Just saw Depeche Mode last night and things have changed a bit since I last saw them during "The Singles Tour" in the late 90's. The biggest difference is that Martin Gore has picked up some showmanship. Maybe it was the solo tour, or the tension with Dave, but he's much more rock 'n' roll than before with "dramatic" rock god guitar moves (ala Metallica) and worked the crowd a little while singing. Then there is Martin's dancing around the stage in a style that suggested a mix of tribal ceremony and raver. Quite a change from the last time I saw the group perform when he seemed impossibly shy.
Dave Gahan once again showed that he is consummate showman of the synthpop-era and worked with the crowd amazingly even if ran around the stage and flung the mic stand just a little less than before. He only failed to really get the crowd into the amount of frenzy that he wanted on two occasions not convincing the crowd to sing ever word of "Suffer Well", which I believe the only song of the night he wrote, even if the song deserved it more than most of the new material and getting no one to sing along to show's closer "Goodnight Lovers." Again this wasn't his fault. That song appears at the end of "Exciter" and so pretty much every sensible listener has shut off the disc long before that song ever plays.
Then there was Fletch. He is still Fletch, but he's toned down the clapping quite a bit, maybe the internet age brought it to his attention that it's not quite the fan favorite that he thought. He also spent lots of time apparently verifying sounds one ear to the headphones dj-style and occasionally seemed to play parts that could be identified.

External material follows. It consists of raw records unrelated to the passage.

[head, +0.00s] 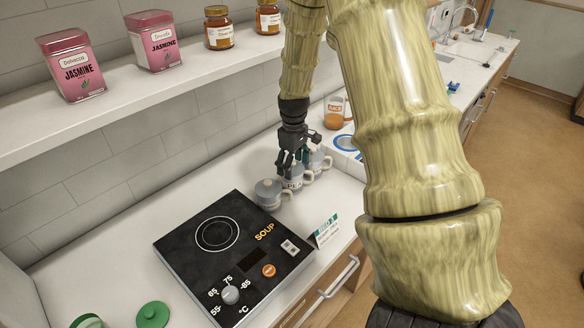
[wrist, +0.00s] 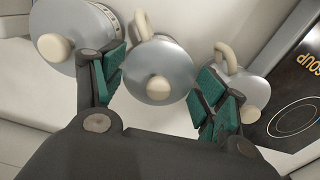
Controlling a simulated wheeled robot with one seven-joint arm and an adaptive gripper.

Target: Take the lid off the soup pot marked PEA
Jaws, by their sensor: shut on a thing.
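The soup pot marked PEA (head: 293,185) stands in the middle of a row of three small grey pots with cream handles, on the counter right of the cooktop. In the wrist view its round grey lid (wrist: 150,65) with a cream knob (wrist: 158,87) lies between the green finger pads. My gripper (head: 290,163) is above this pot, and in the wrist view (wrist: 160,95) its fingers sit on opposite sides of the lid, shut on it. The lid covers the pot's mouth; I cannot tell whether any gap lies under it. My gripper partly hides the pot.
A left pot (head: 267,191) and a right pot (head: 319,160) stand close on either side. A black cooktop (head: 190,250) marked SOUP lies in front, with a small sign (head: 327,231) beside it. A shelf (head: 130,105) with tins and jars runs above. A green lid (head: 152,314) lies front left.

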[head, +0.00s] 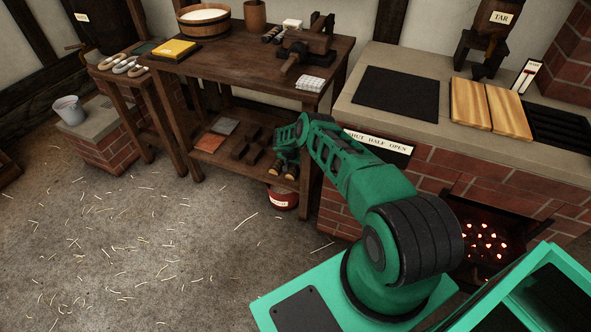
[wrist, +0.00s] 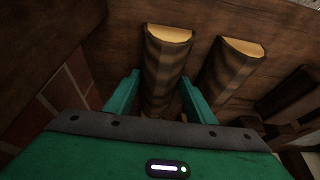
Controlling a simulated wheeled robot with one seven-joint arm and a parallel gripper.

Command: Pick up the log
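Two half-round logs with dark bark and pale cut ends lie side by side on the lower shelf of the wooden bench. In the wrist view, one log (wrist: 165,65) is between the two green fingers of my gripper (wrist: 159,80), and the other log (wrist: 231,68) is to the right, outside them. My gripper is open, with a finger on each side of the first log. A gap shows at the left finger; the right finger is very close, and contact cannot be told. In the head view, my gripper (head: 286,150) partly covers the logs (head: 291,172).
The bench top (head: 240,62) is above the shelf, with its leg (head: 308,160) close to my gripper. A red labelled bucket (head: 283,198) stands on the floor below. The brick hearth (head: 440,165) with glowing coals is at right. Open, straw-strewn floor (head: 150,240) lies at left.

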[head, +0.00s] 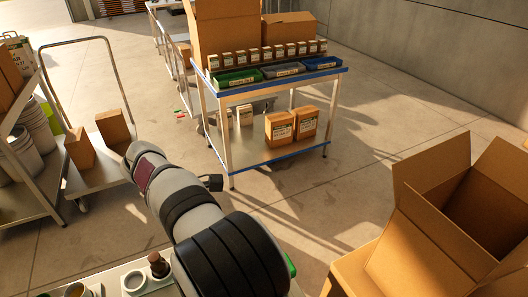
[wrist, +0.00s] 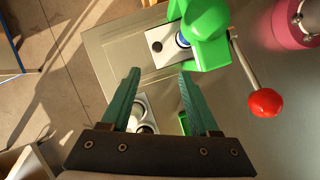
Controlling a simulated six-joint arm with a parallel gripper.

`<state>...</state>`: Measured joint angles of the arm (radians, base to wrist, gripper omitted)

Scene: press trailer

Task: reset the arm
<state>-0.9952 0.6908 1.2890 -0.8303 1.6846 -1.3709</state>
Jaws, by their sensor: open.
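My gripper (wrist: 161,74) shows in the wrist view with its two green fingers apart and nothing between them. It hangs over a grey bench top (wrist: 112,58). A green press (wrist: 207,35) stands ahead of the fingers, with a lever ending in a red ball (wrist: 265,102). A pale plate (wrist: 165,46) with a dark round spot lies at the press's foot. A light holder with round openings (wrist: 146,112) is partly hidden below the fingers. In the head view my arm reaches up and left from the bottom; the fingers cannot be made out there.
A brown-topped piece (head: 158,265) and a white ring (head: 135,281) are on the bench beside my arm. A pink round part (wrist: 297,22) is at the wrist view's upper right. A blue-edged cart (head: 280,82) stands beyond; an open carton (head: 440,225) is at right.

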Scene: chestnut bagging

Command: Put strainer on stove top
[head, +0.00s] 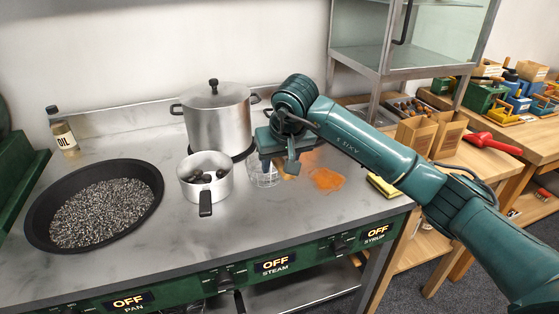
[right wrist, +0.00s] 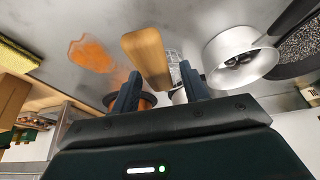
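The strainer (head: 264,173), a clear wire-mesh basket, is on the stove top (head: 225,235) right of the small pot, partly hidden by my right gripper (head: 279,164). In the right wrist view a wooden handle (right wrist: 147,55) lies between the spread fingers of my right gripper (right wrist: 160,78), with a visible gap beside the right-hand finger. Some mesh of the strainer (right wrist: 174,58) shows just beside the handle; their join is hidden. My left gripper is out of view.
A small pot (head: 206,177) with dark chestnuts stands left of the strainer, a lidded pot (head: 217,118) behind it. A wide black pan (head: 45,215) with dark grains is at left. An orange spill (head: 327,179) and a sponge (head: 384,187) lie at right. The front middle is clear.

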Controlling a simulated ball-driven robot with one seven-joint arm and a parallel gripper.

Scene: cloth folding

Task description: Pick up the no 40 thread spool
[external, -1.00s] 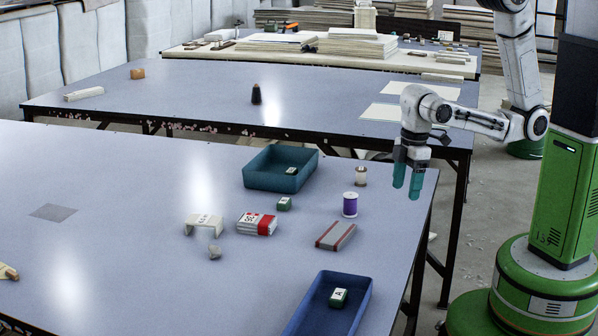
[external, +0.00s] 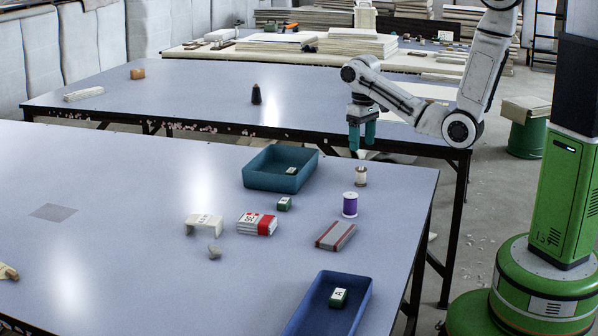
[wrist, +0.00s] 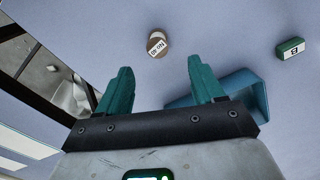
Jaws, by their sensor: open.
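The no 40 thread spool (external: 361,176) is a small tan and white spool standing on the front table near its back right edge. In the wrist view the spool (wrist: 157,43) shows a brown top and a white "NO 40" label, ahead of and roughly between my fingertips. My gripper (external: 362,146) hangs above the spool with its teal fingers pointing down. In the wrist view my gripper (wrist: 160,78) is open and empty, its two fingers spread apart and not touching the spool.
A purple spool (external: 350,206) stands just in front. A teal tray (external: 262,181) lies to the left, with a green labelled box (external: 284,204) before it. A grey-red block (external: 335,236) and a blue tray (external: 364,292) lie nearer. The table edge is close on the right.

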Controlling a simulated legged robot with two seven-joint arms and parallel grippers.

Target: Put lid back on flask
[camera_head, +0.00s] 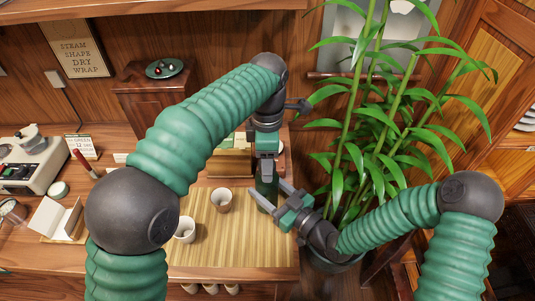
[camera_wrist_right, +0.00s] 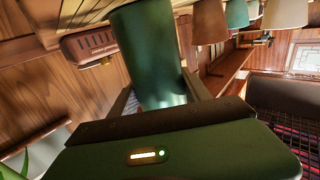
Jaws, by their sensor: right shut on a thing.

The new material was something of a mixed bag. It seems that arrangements have been mixed from the album, and Ben Hillier's touch was sorely missed. While "A Pain That I'm Used To" was far stronger than I expected, it was outnumbered by the train wrecks. "Precious" was a complete mess live with the acid baseline out of place within the context of the rest of the set and losing the delicate nature of the song to the clangy arena acoustics. I'm not a big fan of "Damaged People" on the album, but it was so much worse live. I suspect Martin thinks of it as an anthem of sorts for DM fans with the "we're damaged people drawn together" line but it's way too long for the uninteresting musical content surrounding it and lyrics go on to talk about forgetting about being about being cold and crying while you are old and dying and it's just embarrassing in front of people. Maybe it's just me though, because there was a group of women singing along very loudly ever word of the song right behind me.
The gems from the band's back catalogue were clearly the highlights and any real reason for shelling out unreasonable amounts of money to see DM at this point. Whoever is did the programming this time around had really excellent instincts in direction. The "Violator"-era hits changed almost nothing sound-wise (unlike the unfortunate '93 tour that rocked-out "Enjoy The Silence" long before Linkin Park got their hands on it), but let the instrumental parts breathe enough to keep the crowd ecstatic. Then they managed to rejuvenate older staples like "Everything Counts" and "A Question Of Time" going further into dance territory than Mode would on their own driving the songs a with modern electro sound.
Overall it was interesting experience because the band has clearly grown over the years and the crowd made it apparent that I had as well. While I did see some familiar faces among the assembled throng like Alison who was the HR director at the college station I deejayed at and local synthpop royalty Claudio, it was very apparent I'm not the massive Depeche fan I was in high school. I didn't have to sing at the top of my lungs every word of every song. "Goodnight Lovers" only sounded vaguely familiar and I found myself wondering why they were playing a b-side as a final encore. Maybe I’ve become less devoted, but as the 90’s wore on the band just lost the energy and spirit that energized their earlier work. I’m glad to see that they’ve regained some of that back, but as Martin L. Gore sang on his “Counterfeit” EP you’ve got to move on sometimes. Maybe I have.